**Direction**. Skip all pictures. Write out the data below from its first line through the line that contains "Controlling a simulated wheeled".

┌─ Records for the task

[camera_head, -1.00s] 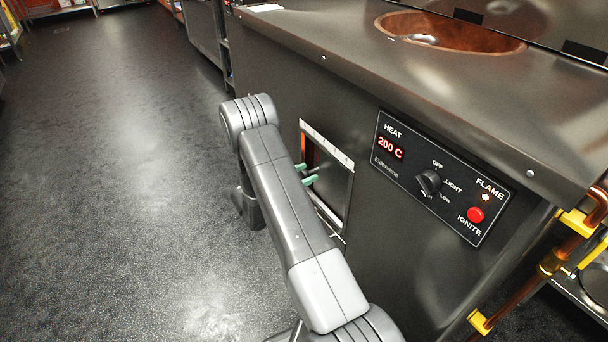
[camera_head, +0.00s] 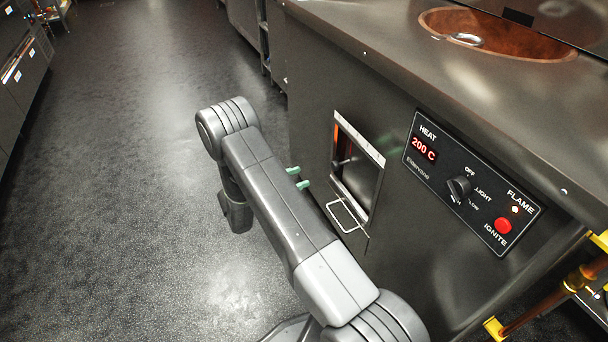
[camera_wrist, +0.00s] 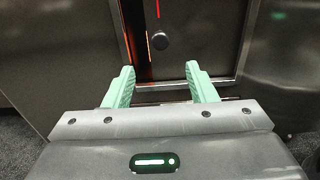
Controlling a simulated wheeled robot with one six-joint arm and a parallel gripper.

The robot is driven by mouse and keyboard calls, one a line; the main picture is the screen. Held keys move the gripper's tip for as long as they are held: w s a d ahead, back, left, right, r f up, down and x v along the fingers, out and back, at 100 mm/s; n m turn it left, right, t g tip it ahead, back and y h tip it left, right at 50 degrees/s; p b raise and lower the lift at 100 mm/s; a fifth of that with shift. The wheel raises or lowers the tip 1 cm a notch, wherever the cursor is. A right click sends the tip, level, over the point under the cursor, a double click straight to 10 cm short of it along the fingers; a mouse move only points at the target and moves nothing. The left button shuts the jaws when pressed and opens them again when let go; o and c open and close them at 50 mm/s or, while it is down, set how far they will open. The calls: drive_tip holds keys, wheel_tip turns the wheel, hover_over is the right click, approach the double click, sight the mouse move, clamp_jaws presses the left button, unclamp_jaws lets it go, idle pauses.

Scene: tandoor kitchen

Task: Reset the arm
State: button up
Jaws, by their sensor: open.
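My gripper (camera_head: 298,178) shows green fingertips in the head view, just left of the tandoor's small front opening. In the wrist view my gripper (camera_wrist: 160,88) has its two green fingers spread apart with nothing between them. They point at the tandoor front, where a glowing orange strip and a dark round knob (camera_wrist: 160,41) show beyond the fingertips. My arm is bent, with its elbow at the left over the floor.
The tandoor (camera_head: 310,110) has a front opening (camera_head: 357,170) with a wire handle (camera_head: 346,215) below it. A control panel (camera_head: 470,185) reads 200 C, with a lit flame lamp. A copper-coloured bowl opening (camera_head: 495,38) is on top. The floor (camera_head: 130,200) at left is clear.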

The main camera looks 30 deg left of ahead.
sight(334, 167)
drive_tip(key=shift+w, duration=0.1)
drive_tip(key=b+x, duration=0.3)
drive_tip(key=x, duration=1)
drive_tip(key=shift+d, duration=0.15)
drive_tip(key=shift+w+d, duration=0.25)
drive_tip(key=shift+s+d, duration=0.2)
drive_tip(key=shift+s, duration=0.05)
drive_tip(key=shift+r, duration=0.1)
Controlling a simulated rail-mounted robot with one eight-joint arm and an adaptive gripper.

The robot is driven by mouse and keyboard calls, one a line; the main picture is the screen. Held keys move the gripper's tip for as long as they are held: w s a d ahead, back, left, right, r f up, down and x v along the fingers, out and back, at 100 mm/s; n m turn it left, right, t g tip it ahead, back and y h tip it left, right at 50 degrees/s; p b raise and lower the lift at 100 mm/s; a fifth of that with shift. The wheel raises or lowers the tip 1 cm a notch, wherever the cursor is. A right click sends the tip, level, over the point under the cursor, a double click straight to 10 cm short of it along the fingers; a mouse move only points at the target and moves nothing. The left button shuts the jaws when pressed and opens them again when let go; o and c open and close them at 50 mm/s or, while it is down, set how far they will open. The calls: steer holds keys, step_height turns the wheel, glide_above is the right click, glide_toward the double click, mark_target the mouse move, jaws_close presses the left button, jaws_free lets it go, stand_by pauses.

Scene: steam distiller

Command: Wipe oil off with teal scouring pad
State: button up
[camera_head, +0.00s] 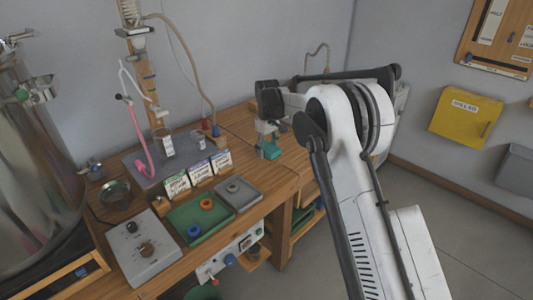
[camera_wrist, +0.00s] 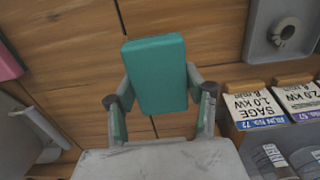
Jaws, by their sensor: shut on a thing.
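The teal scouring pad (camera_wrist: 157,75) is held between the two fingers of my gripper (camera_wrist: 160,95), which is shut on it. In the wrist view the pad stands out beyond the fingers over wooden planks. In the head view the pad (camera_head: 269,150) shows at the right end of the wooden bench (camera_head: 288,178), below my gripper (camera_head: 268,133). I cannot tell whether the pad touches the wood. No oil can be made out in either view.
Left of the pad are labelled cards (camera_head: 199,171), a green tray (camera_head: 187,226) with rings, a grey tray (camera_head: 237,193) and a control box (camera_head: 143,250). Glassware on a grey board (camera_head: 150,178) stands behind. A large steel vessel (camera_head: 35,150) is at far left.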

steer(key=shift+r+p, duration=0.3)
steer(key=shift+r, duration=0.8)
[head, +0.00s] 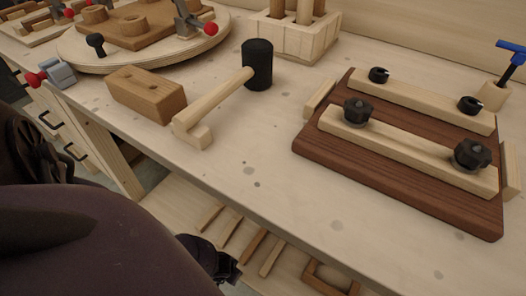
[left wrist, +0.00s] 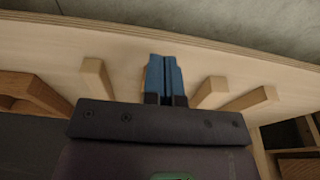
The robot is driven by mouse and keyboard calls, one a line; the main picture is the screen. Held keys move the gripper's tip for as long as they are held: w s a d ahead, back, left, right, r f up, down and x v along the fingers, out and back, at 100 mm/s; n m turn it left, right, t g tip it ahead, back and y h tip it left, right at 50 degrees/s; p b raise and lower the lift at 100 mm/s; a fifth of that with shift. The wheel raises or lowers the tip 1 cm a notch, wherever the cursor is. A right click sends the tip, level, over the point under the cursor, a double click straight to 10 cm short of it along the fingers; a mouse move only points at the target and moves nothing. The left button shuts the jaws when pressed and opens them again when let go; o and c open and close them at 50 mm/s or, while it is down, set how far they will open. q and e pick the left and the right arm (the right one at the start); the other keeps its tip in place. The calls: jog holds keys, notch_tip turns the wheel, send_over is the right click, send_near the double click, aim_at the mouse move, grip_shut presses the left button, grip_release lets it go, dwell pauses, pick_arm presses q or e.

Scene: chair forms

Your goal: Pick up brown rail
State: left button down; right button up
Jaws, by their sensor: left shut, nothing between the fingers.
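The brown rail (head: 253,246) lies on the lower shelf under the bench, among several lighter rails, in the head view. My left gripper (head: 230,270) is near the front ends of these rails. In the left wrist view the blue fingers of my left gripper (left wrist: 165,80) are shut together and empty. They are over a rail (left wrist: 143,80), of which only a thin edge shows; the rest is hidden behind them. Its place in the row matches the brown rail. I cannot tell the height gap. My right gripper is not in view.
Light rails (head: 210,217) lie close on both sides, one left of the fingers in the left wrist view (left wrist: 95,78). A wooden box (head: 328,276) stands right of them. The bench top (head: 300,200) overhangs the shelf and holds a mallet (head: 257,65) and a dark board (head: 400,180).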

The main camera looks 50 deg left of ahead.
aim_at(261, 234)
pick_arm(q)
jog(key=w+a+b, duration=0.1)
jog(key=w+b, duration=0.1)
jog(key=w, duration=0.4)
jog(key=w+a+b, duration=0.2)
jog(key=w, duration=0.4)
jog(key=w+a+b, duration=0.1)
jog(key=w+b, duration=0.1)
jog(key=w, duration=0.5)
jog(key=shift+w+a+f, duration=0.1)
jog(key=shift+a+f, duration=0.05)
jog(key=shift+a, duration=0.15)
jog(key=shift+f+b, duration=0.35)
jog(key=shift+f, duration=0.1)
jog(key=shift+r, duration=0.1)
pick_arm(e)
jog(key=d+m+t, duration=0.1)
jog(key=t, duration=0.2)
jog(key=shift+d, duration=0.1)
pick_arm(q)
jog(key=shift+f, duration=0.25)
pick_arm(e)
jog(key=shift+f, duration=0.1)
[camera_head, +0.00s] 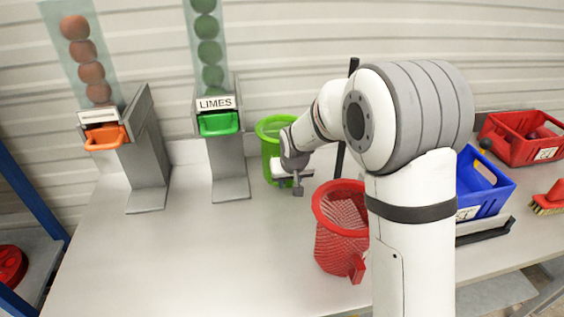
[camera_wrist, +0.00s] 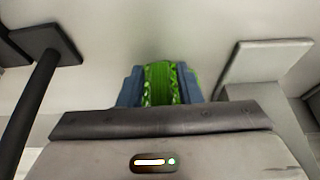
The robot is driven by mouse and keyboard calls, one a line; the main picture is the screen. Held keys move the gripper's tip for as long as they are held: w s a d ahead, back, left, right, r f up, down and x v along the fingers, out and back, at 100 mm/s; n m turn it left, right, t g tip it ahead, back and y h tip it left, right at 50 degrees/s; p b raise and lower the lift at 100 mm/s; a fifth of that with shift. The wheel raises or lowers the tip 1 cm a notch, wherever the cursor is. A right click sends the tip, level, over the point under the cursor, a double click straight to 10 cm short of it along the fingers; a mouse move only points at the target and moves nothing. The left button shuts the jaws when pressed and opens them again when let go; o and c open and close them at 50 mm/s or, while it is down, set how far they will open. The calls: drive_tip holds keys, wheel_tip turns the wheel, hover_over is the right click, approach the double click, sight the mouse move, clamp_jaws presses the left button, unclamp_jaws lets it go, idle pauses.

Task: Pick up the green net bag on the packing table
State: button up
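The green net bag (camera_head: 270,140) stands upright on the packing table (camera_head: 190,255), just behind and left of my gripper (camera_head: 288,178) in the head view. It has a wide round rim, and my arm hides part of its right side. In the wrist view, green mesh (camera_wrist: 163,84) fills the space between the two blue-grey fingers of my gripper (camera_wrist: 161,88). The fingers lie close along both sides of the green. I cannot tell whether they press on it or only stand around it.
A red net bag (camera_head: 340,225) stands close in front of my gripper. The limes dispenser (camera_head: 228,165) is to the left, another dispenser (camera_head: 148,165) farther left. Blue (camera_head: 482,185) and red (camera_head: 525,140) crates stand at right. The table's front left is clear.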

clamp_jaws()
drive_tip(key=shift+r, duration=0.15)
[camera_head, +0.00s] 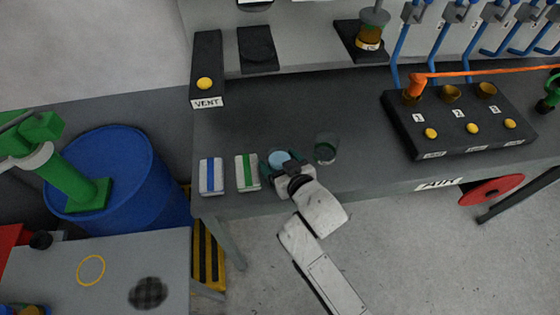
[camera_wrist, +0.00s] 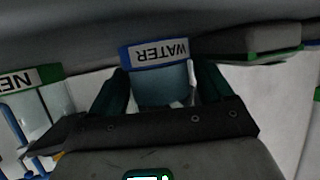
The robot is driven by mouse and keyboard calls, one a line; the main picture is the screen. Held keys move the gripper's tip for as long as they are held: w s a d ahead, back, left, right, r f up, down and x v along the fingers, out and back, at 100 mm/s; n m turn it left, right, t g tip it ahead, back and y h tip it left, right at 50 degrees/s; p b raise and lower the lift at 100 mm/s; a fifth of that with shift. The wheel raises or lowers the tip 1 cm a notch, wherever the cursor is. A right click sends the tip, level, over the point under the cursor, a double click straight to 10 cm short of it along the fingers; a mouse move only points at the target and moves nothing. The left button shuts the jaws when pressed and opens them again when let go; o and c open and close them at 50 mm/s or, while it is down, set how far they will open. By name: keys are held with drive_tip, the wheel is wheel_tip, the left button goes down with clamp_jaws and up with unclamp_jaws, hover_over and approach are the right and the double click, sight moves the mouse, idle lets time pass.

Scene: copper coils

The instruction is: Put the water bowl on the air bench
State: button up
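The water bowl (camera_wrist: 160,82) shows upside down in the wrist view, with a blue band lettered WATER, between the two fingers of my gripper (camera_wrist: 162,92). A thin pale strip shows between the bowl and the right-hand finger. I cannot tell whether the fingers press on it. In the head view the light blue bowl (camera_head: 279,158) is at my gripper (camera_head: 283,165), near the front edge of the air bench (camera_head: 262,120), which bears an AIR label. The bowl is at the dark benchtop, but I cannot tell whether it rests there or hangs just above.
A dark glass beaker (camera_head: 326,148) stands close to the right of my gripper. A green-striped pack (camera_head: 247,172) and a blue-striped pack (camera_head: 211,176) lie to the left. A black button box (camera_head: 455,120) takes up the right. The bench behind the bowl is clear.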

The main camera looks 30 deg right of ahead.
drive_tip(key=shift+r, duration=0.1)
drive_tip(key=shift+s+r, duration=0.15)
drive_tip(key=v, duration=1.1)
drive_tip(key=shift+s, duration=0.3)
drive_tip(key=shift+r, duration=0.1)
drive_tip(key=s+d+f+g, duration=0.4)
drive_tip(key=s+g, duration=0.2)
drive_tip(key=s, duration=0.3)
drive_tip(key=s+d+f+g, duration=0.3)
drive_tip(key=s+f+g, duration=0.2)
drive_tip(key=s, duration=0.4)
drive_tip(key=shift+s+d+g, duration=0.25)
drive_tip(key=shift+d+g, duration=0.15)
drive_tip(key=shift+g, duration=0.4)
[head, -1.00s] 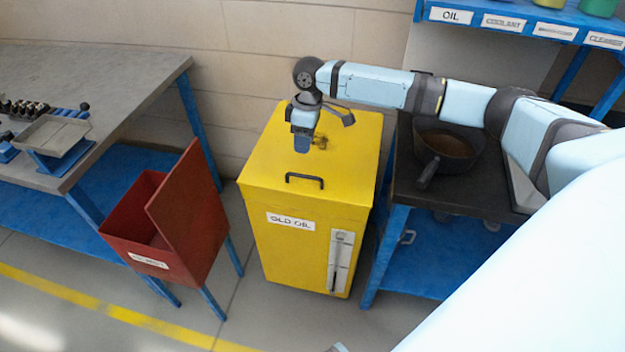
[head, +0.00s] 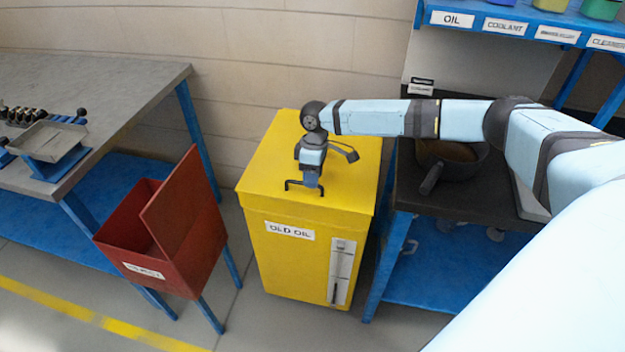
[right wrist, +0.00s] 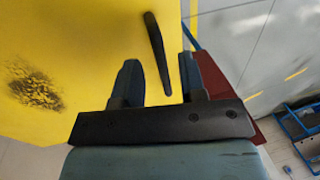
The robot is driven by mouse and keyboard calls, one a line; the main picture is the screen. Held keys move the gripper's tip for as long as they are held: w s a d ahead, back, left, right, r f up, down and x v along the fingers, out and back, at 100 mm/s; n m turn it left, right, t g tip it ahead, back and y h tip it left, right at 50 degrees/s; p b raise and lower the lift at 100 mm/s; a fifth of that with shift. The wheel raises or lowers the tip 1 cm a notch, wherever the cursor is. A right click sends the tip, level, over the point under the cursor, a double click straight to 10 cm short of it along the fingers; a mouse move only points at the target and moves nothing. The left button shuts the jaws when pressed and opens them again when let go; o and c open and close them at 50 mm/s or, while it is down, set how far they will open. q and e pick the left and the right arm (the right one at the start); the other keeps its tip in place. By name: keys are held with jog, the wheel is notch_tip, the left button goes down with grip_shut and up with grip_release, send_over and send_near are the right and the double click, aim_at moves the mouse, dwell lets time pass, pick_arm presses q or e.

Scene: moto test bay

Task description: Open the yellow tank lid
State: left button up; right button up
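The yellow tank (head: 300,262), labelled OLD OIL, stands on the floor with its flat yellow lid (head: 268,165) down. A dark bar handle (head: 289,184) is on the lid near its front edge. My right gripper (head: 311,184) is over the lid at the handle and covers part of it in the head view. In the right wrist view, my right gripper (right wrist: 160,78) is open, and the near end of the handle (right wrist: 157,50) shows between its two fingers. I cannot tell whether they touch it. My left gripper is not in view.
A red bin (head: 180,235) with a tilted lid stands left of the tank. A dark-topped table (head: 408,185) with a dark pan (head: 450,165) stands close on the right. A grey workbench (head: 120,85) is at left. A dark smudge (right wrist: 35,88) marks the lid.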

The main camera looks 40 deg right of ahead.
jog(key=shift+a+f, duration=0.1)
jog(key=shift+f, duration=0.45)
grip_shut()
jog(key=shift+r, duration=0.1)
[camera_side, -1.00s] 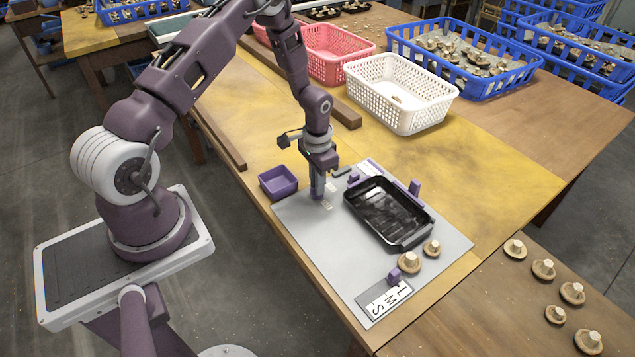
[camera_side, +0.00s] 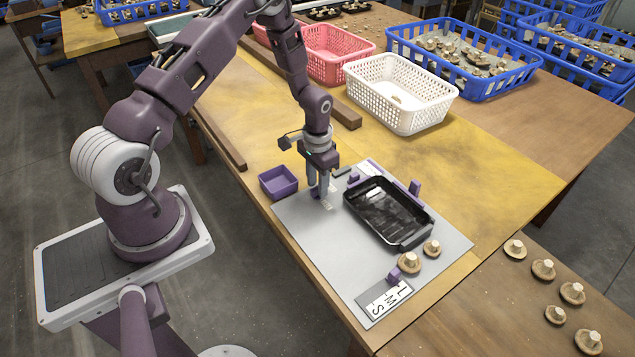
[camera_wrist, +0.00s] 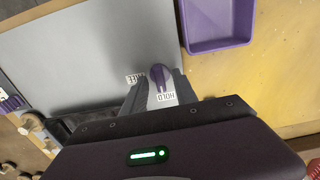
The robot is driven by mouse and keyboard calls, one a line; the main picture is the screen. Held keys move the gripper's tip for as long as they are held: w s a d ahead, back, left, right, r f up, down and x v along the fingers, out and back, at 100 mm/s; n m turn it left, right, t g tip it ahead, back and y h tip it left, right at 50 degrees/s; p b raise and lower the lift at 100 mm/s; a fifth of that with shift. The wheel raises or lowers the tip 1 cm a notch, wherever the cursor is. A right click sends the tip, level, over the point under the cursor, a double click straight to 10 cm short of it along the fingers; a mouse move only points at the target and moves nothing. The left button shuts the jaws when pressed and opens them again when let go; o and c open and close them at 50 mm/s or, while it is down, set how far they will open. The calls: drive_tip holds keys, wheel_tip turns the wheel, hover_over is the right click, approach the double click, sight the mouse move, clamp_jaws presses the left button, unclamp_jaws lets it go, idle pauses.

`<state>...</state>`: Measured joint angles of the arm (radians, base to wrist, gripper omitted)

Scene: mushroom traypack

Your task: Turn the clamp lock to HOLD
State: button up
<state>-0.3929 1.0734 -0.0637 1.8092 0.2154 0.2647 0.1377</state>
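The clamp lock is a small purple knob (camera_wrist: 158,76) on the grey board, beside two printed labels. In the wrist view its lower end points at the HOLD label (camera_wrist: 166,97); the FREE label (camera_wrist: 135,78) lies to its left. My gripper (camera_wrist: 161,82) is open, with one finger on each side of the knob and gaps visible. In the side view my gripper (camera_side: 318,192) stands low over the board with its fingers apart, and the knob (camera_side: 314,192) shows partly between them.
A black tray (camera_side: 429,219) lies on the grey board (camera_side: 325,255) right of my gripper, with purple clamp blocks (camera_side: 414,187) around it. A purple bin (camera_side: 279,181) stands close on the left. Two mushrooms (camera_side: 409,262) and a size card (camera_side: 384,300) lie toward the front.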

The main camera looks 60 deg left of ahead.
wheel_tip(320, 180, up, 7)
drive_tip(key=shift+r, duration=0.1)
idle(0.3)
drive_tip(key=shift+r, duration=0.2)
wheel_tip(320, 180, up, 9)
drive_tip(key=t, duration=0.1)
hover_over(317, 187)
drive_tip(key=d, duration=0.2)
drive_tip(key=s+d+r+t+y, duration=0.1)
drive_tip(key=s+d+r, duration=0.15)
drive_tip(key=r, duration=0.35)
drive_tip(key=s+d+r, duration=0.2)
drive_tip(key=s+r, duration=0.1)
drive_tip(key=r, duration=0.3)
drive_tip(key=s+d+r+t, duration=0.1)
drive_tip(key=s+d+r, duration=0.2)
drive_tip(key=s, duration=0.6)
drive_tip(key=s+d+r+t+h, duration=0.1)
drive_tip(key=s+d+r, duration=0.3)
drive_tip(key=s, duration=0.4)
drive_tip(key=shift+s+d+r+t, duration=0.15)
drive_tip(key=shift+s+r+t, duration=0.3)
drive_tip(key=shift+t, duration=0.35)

└─

**Problem solution**.
[camera_head, -1.00s] 
[camera_head, +0.00s] 
[camera_wrist, +0.00s] 
Controlling a simulated wheeled robot with one six-joint arm and a parallel gripper.

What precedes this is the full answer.